Franz Werfel - Die vierzig Tage des Musa Dagh


  • Danke für den Link, Findus.


    In Bezug auf die Charakterzeichnungen darf man nicht vergessen, wann dieses Buch geschrieben wurde. Genauso dachten die Menschen, wie eben auch Werfel, über die unterschiedlichen Völker.
    Natürlich stört mich das auch, denn ich denke nicht in solchen "Rassen-Schubladen". Trotzdem kann ich Werfel dafür nicht verurteilen.

  • Zitat

    Original von Findus


    Aber das ist es doch, was schon immer, auch heute noch gang und gäbe ist. Dass man Menschen ihrer Herkunft entsprechend charakterisiert.


    Und das gibt ja auch immer Anlass Menschen zu diskriminieren, als weniger Wert zu deklarieren.

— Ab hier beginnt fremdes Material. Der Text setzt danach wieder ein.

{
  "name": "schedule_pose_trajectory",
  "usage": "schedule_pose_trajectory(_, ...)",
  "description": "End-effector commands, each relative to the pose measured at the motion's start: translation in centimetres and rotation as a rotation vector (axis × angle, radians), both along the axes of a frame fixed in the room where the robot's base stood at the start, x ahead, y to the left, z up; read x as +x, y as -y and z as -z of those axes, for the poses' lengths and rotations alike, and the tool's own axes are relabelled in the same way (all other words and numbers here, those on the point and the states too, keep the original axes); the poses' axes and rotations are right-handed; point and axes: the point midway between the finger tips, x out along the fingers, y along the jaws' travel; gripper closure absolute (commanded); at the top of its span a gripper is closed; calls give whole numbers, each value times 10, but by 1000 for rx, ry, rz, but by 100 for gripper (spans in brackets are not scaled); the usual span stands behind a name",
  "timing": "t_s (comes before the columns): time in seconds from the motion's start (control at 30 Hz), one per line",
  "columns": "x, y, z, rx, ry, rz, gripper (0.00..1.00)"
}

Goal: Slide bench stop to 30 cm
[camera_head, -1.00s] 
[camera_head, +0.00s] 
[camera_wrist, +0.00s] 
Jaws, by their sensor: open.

    Umso mehr stört es mich, dass sich ein gebildeter Mensch, der gerade dieses Thema in seinem Buch behandelt, nicht davon frei machen kann.

  • Ist die Frage ob es seine eigene Einstellung ist oder die damals gängige Einschätzung. Aber ich weiß was du meinst.


    Bei Gabriel ist es mir besonders aufgefallen, wie er die Leute abschätzt. Deshalb bin ich mir nicht sicher, ob es Sicht des Autors oder seiner Protagonisten ist.


    Auch andere Literaten schauen oft aus ihrer Warte herunter aufs Volk.

    "Leute die Bücher lesen, sind einfach unberechenbar." Spruch aus "Wilsberg "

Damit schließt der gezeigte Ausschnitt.